Die Handlung ist simpel: Vinzent, um die 30, lebt in Zürich, macht irgendwas mit Me-dien und besitzt Rückgrat und Entscheidungsfähigkeit eines Regenwurms. Wie sich seine Freundin Ava je in so eine Schiessbudenfigur verlieben konnte, ist dem Leser von Anfang an ein Rätsel, zeigt sich der Protagonist doch nicht einmal fähig, beim Einkauf im Brocki-Land (eine Hauptbeschäftigung des Zürcher Bobos) das «richtige» Tellerset für den gemeinsamen Haushalt zu wählen. Auch als ihn ein alter Freund nach Bali auf eine Hochzeitsfeier einlädt, entpuppt sich Vinzent als eher ungeschickt im Umgang mit den gesellschaftlichen Erwartungen: «‹Und was schenkst du jetzt dem Tom?›, fragt Ava und führt den Becher zu ihren Lippen. ‹Ich denke: schwarze Schokolade mit Nüssen.›» Auch beim folgenden Zwischenstopp in Jakarta braucht Vinzent ziemlich lange, um zu verstehen, dass die Beamten, die seinen Pass für ungültig erklären, einfach gerne bestochen werden wollen. Als dann der Groschen (mehr oder minder wörtlich) fällt, scheint es, als würde Vinzent endlich anfangen, selbst zu denken – doch leider nur auf dem Niveau eines Teenagers, dessen Frontallappen noch nicht ausgereift ist. Eine Reihe von Fehlentscheiden gipfelt in einer Nacht, die der gute Vinzent mit zwei Indonesierinnen verbringt. Danach geht es, so viel sei verraten, für den Antihelden ziemlich schnell bergab, und das hat nicht nur mit dem bunten Andenken zu tun, das er von der Nacht mit heimnimmt.

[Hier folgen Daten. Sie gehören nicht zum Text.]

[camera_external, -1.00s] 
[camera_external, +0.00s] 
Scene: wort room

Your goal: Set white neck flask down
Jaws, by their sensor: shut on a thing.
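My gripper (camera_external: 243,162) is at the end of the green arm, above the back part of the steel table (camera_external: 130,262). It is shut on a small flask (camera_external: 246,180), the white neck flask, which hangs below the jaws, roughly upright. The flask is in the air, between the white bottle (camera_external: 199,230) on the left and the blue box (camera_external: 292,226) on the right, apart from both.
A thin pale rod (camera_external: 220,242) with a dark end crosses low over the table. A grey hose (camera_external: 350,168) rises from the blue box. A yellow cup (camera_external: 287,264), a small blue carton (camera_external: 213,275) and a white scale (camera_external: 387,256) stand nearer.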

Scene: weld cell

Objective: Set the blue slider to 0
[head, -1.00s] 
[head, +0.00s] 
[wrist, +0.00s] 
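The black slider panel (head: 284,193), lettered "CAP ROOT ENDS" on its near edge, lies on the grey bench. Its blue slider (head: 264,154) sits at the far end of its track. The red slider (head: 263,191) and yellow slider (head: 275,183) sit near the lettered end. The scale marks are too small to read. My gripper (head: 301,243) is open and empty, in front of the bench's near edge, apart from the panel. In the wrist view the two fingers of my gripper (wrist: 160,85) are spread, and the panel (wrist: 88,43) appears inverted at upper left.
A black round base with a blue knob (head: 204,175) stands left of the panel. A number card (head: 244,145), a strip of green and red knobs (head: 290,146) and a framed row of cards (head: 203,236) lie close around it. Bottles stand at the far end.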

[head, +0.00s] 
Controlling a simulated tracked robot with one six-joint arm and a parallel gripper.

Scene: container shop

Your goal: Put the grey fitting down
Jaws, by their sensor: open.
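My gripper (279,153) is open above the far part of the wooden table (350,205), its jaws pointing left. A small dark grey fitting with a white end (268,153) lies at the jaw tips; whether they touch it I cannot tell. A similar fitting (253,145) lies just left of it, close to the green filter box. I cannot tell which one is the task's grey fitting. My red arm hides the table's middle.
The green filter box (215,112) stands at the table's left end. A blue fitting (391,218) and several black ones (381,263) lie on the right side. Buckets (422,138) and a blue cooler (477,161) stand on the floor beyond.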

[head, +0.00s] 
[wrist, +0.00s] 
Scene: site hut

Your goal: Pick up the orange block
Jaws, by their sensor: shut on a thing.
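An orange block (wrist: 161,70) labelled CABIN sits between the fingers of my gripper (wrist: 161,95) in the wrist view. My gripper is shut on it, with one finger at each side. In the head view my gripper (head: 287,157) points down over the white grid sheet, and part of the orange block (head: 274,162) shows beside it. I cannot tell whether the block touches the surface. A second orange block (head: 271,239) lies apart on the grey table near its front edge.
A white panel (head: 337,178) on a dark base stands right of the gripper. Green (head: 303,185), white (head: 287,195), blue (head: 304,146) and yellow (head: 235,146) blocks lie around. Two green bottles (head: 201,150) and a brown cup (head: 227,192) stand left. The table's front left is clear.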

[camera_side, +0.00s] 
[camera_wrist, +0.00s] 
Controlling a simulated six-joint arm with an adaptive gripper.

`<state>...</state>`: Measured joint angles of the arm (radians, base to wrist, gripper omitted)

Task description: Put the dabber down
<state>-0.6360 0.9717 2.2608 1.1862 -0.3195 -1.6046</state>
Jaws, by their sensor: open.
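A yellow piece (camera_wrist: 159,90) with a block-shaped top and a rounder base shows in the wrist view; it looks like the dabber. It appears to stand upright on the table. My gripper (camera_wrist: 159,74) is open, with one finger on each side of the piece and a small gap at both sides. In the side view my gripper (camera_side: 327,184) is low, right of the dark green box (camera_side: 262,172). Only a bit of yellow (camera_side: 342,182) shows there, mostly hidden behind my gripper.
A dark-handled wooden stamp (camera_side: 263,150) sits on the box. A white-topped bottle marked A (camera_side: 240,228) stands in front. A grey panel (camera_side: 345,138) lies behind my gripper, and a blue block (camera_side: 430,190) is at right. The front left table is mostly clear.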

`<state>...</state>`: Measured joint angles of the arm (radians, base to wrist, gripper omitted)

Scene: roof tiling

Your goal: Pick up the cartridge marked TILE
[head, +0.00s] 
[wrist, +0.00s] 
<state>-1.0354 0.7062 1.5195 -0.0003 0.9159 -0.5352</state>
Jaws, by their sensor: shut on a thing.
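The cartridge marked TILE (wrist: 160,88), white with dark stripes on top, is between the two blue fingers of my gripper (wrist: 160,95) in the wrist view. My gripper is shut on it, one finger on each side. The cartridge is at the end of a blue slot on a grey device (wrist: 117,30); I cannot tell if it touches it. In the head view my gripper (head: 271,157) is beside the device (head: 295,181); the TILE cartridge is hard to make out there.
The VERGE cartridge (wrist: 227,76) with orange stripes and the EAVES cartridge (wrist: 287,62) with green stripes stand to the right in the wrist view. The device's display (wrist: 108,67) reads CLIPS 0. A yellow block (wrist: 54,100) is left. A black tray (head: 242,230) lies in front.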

Wer nicht erwachsen wird, den bestraft das Leben. Könnte man behaupten. Und Witschi sei, indem er darauf hinweist, so der «Tages-Anzeiger», der «Chronist der Generation Y». Die These ist mehr als gewagt, denn die Moral von der Geschichtʼ ist beileibe nicht neu: «Echte Männer sind monogam, fleissig und entscheiden nicht nur für sich, sondern am besten auch gleich für ihre Frauen – und wer dieses Rollenbild nicht erfüllt, wird bestraft. Vom Leben. In den Lenden.» Denn auch wenn einen all die herumspritzenden Körperflüssigkeiten darüber hinwegtäuschen könnten: Witschis Novelle ist eine Art «Ueli der Knecht» für Zürcher Szenis.
Sollte man deswegen auf die Lektüre verzichten? Keinesfalls. Denn Witschi besitzt eine enorme Beobachtungsgabe. Der Erzähler lässt sich auf alle Facetten der Welt ein: von der Schilderung der Webseite eines Pizzakuriers über die barocke Beschreibung eines opulent gefüllten Frühstückstisches bis hin zu einer sehr ausführlichen Sexszene kennt er keine Berührungs- und Beschreibungsängste. Die Fahrt durch den Hafen von Jakarta ist ein gutes Beispiel für Witschis ehrlichen Blick. «Ich bin umgeben von Scheisse! Keine Plastikflaschen und Chipspackungen, sondern einfach nur Scheisse. Menschlicher Kot, in den verschiedensten Formen und Beschaffenheiten. Kleine, ausgefranste Klumpen auf der linken Seite des Bootes, rechts eher Kackflocken und -schnipsel.» Beim Lesen jagt ein Bild das nächste, Angst und Schrecken folgen auf Lust und Lebensfreude. Der grosse Generation-Y-Roman ist das nicht, aber ein Stück lebens-praller Prosa allemal.
Adrian Witschi: Hoffentlich ist niemand verletzt. Zürich: Salis, 2015.